Our plans and pricing are changing on 1st November. Learn more...

AWS Downtime Incident Report 25th August

26 August 2020

AWS experienced some downtime on the 25th August 2020 that had a big impact on Alertatron. This report will explain what happened, what steps we are taking to reduce the impact of a similar problem and some options for our customers.

What Happened?

AWS (Amazon Web Services) host all of Alertatron's services, and on the 25th August 2020 they experienced a loss of power and network connectivity in one of their data centers that some of Alertatron infrastructure is installed on.

This had an immediate impact on Alertatron, and in the hours that followed, while AWS restored power and other services, Alertatron suffered from some significant disruptions to our service that directly affected some trading bots and our ability to process incoming alerts.

Below will be a breakdown of what happened and what impact that had on Alertatron customers, along with actions we will be taking to prevent a repeat of the same problem where that is possible.
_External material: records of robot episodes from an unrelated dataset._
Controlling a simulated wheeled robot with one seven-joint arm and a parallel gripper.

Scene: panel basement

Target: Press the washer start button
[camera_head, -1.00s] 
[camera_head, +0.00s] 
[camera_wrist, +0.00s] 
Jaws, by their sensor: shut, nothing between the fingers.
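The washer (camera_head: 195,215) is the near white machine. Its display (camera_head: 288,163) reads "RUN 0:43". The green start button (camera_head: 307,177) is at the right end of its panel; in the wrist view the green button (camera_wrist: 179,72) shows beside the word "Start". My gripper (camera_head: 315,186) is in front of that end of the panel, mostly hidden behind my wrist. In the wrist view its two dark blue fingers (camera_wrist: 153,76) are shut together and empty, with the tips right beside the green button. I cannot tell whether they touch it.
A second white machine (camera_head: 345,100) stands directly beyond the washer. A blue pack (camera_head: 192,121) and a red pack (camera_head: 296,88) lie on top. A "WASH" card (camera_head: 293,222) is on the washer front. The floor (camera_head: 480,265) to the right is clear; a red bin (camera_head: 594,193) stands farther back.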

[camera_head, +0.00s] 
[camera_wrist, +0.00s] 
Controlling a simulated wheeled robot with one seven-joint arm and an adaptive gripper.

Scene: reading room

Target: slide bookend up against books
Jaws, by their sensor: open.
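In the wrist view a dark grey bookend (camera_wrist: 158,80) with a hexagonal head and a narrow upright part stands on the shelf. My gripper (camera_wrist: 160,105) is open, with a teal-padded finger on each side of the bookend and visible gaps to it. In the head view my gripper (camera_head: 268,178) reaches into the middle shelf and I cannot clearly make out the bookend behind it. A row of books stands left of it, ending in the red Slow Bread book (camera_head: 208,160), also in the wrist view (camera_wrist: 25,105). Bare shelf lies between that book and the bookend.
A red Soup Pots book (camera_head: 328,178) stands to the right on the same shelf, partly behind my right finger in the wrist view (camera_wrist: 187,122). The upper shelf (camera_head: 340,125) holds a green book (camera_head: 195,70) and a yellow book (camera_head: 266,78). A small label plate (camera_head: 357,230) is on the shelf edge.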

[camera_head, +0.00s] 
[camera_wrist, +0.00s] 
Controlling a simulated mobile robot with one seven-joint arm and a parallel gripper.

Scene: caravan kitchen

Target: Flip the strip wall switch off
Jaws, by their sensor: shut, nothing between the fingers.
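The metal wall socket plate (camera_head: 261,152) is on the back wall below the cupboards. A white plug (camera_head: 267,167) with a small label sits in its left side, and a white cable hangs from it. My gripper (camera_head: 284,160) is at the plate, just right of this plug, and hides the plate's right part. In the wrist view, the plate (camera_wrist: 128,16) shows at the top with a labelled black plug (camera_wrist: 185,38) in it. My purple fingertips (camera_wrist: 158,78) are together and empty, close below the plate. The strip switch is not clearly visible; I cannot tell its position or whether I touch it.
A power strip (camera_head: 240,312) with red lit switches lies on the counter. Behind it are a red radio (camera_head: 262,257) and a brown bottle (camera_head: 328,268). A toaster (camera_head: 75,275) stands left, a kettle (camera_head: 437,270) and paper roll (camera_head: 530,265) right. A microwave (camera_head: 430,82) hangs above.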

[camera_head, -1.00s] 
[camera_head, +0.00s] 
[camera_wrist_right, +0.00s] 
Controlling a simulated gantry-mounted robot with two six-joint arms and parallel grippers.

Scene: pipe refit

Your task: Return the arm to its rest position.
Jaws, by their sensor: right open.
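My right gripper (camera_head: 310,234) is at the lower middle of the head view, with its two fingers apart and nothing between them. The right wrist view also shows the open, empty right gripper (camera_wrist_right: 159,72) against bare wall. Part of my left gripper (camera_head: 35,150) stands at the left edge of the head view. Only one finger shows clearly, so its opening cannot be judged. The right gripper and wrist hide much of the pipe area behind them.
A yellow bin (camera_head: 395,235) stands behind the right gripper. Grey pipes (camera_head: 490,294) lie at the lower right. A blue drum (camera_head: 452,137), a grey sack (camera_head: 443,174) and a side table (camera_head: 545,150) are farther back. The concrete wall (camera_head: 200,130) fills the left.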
The outage, as describe by Amazon:-

The latest update on the outage is as follows:
Starting at 2:05 AM PDT (9:05 AM UTC) we experienced power and network connectivity issues for some instances, and degraded performance for some EBS volumes in the affected Availability Zone.
As a result of this we also experienced elevated API latencies for some of our APIs, elevated API failure rates on the CreateSnapshot API, and elevated instance launch failure rates in the affected Availability Zone.
By 4:50 AM PDT (11:50 AM UTC), power and networking connectivity had been restored to the majority of affected instances, and degraded performance for the majority of affected EBS volumes had been resolved.
While we will continue to work to recover the remaining instances and volumes, for immediate recovery, we recommend replacing any remaining affected instances or volumes if possible.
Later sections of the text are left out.